The list of feeders can be seen by clicking on toolbar option Edit Relevant Objects for Calculation and then Feeders (*.ElmFeeder). List of other elements can also be displayed in a similar manner. In this configuration, there are six outgoing feeders, i.e., line 2–8, 2–6, 4–2, 3–5, 3–7, and 3–9. The term feeder is referred to the outgoing connection from MV or LV substation such as overhead line or cables. Power is transferred via two distribution transformers from MV to LV network. Thus, it provides possibility to continue supply to the customer via one transformer by closing coupling switch in case other transformer is malfunctioning or in schedule services. This means that the thermal loading of each transformer must be at 50 % in average in normal operation.
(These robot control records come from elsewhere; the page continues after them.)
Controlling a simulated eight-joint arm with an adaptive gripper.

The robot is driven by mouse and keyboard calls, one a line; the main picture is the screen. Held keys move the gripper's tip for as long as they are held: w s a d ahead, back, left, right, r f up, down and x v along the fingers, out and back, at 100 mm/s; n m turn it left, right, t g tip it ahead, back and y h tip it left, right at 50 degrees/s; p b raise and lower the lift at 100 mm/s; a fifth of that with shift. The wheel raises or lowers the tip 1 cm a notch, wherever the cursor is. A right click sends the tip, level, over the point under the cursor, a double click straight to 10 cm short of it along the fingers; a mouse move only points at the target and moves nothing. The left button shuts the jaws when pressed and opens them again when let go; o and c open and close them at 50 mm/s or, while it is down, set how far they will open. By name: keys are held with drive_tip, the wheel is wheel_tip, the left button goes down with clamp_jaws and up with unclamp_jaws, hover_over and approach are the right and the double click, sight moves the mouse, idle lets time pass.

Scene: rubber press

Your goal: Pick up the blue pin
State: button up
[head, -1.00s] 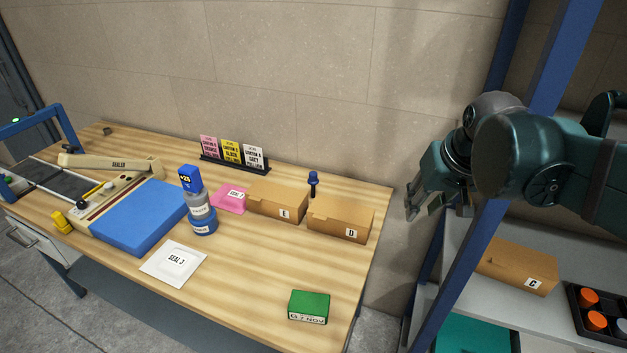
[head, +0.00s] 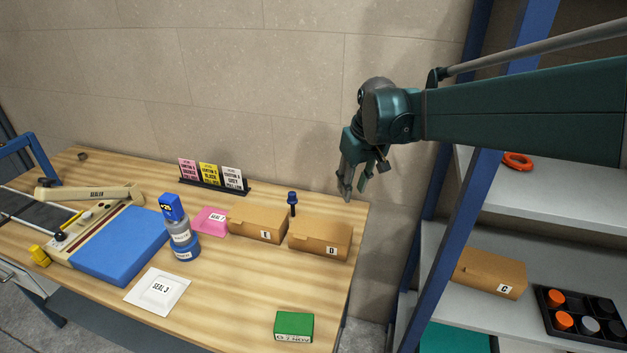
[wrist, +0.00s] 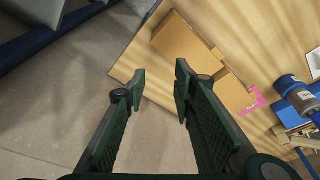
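The blue pin (head: 292,201) stands upright on the wooden table, behind the gap between carton E (head: 258,223) and carton D (head: 320,238). Its round head is blue and its lower part dark. My gripper (head: 352,192) is above the table's back right corner, to the right of the pin and apart from it. In the wrist view my gripper (wrist: 160,88) is open, with nothing between its fingers. I cannot make out the pin in the wrist view; the right finger covers part of the table near the cartons.
A card stand (head: 213,187) is at the back, left of the pin. A pink packet (head: 209,221), blue-capped bottle (head: 178,231), blue pad (head: 122,244), seal packet (head: 158,293) and green box (head: 294,327) lie around. A blue shelf post (head: 455,210) is on the right.

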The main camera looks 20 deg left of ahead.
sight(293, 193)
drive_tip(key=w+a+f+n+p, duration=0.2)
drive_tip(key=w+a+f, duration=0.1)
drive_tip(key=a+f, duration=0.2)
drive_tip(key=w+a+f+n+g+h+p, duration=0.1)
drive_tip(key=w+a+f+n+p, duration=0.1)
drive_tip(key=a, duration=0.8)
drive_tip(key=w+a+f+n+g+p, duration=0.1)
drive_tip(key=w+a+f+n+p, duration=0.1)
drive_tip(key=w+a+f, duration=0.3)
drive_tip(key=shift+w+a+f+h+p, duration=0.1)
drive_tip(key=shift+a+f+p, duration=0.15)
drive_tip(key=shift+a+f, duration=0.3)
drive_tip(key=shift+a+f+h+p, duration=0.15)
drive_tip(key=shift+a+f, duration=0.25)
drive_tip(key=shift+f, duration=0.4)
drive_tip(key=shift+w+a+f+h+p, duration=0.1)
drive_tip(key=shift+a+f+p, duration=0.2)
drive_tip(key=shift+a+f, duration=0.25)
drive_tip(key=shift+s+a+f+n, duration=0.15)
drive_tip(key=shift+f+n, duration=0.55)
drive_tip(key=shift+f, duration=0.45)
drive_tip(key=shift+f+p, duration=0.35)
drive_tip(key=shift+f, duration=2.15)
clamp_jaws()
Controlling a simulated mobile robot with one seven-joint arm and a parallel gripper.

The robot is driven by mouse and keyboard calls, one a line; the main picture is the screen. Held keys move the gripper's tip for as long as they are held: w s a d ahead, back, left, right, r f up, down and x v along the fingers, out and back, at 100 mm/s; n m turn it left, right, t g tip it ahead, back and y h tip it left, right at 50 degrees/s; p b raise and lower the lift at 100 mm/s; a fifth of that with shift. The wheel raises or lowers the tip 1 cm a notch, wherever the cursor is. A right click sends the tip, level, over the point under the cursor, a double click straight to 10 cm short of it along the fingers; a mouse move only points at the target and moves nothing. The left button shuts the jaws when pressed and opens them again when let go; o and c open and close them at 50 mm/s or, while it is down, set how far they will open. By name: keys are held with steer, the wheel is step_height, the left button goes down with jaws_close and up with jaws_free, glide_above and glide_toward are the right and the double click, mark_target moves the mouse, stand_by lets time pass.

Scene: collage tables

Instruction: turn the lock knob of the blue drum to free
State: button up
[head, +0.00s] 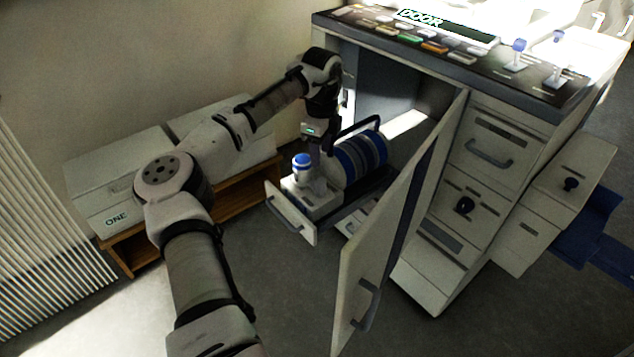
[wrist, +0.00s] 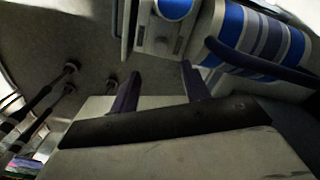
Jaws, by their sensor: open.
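The blue drum (head: 362,156), banded in blue, white and grey, lies on a pulled-out drawer (head: 291,213) in the open cabinet; it also shows at the upper right of the wrist view (wrist: 255,38). In front of it stands a white post with a blue cap (head: 301,161); the cap is at the top edge of the wrist view (wrist: 174,8). I cannot tell whether this cap is the lock knob, and no lock marking is readable. My gripper (head: 320,146) hangs above the drawer between cap and drum. Its fingers are apart and empty in the wrist view (wrist: 160,70).
A cabinet door (head: 395,240) stands open right of the drawer. A dark handle (head: 360,127) arches by the drum. White boxes (head: 120,178) on a wooden shelf stand left, behind my arm. A control panel (head: 430,40) tops the cabinet. The floor in front is clear.

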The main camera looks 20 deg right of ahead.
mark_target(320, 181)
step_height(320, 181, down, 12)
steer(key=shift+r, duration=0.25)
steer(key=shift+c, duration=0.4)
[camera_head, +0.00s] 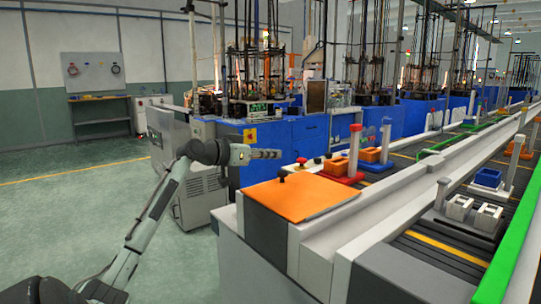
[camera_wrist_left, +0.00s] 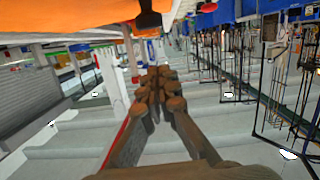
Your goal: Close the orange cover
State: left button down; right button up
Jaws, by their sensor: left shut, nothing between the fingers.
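The orange cover (camera_head: 302,198) lies over the top of a dark grey box (camera_head: 266,232) at the near end of the line, with no clear gap under it. A small dark knob (camera_head: 283,172) stands at its far left edge. My left gripper (camera_head: 278,154) is shut and empty. In the head view it appears just above and beyond the knob, apart from the cover. In the left wrist view, the gripper's closed fingers (camera_wrist_left: 160,80) point ahead, with the orange cover (camera_wrist_left: 75,14) and the dark knob (camera_wrist_left: 149,18) along the top edge. My right gripper is out of view.
Red and black buttons (camera_head: 302,161) sit just beyond the cover. The conveyor line (camera_head: 440,245) runs along the right. Blue machines (camera_head: 300,135) stand behind. Open green floor (camera_head: 70,215) lies at left.

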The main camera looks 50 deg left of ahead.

External grid represents the MV distribution system with an ability to withstand load variation of LV network; thus, busbar 1 acts as a slack bus.

Feeders in radial ring-main configuration offer reserves in case of fault from another feeder which is connected to the same substation via open switches as demonstrated in Fig. 1.3. Therefore, it is necessary to keep the loading of each line section lower than its maximum permissible loading to be able to supply the extra load during fault.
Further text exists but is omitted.